[Exercise]:
Repeat the listing in full, word for word.

[Collected material]:
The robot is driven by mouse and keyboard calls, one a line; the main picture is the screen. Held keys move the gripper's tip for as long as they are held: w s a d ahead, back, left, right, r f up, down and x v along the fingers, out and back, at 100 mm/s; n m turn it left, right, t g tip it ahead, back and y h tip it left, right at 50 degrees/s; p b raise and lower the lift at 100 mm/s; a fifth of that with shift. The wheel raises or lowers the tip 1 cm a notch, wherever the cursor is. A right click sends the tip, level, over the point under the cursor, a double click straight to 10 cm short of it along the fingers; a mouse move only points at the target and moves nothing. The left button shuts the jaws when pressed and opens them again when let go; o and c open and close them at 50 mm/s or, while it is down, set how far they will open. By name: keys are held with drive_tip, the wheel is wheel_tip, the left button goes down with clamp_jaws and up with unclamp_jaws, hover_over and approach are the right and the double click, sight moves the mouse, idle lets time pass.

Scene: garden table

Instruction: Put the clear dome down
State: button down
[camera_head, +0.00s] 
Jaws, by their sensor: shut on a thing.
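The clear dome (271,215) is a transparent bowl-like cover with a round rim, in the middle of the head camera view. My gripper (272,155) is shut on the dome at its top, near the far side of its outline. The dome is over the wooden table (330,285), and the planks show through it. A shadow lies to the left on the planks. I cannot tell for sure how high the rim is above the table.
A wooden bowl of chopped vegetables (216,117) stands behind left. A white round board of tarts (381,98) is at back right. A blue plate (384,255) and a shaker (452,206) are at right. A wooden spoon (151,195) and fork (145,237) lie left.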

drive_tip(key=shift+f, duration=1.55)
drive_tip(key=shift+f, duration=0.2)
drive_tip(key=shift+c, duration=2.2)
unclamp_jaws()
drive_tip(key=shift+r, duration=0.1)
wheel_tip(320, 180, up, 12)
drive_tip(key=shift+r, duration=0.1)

[Finished task]:
The robot is driven by mouse and keyboard calls, one a line; the main picture is the screen. Held keys move the gripper's tip for as long as they are held: w s a d ahead, back, left, right, r f up, down and x v along the fingers, out and back, at 100 mm/s; n m turn it left, right, t g tip it ahead, back and y h tip it left, right at 50 degrees/s; p b raise and lower the lift at 100 mm/s; a fifth of that with shift. The wheel raises or lowers the tip 1 cm a notch, wherever the cursor is. A right click sends the tip, level, over the point under the cursor, a double click straight to 10 cm short of it along the fingers; a mouse move only points at the target and moves nothing. The left button shuts the jaws when pressed and opens them again when let go; o and c open and close them at 50 mm/s or, while it is down, set how far they will open. By name: keys are held with drive_tip, the wheel is wheel_tip, the left button goes down with clamp_jaws and up with unclamp_jaws, hover_over and approach are the right and the double click, sight moves the mouse, idle lets time pass.

Scene: garden table

Instruction: Put the clear dome down
State: button down
[camera_head, +0.00s] 
Jaws, by their sensor: shut on a thing.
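The clear dome (271,215) is a transparent bowl-like cover with a round rim, in the middle of the head camera view. My gripper (272,155) is shut on the dome at its top, near the far side of its outline. The dome is over the wooden table (330,285), and the planks show through it. A shadow lies to the left on the planks. I cannot tell for sure how high the rim is above the table.
A wooden bowl of chopped vegetables (216,117) stands behind left. A white round board of tarts (381,98) is at back right. A blue plate (384,255) and a shaker (452,206) are at right. A wooden spoon (151,195) and fork (145,237) lie left.

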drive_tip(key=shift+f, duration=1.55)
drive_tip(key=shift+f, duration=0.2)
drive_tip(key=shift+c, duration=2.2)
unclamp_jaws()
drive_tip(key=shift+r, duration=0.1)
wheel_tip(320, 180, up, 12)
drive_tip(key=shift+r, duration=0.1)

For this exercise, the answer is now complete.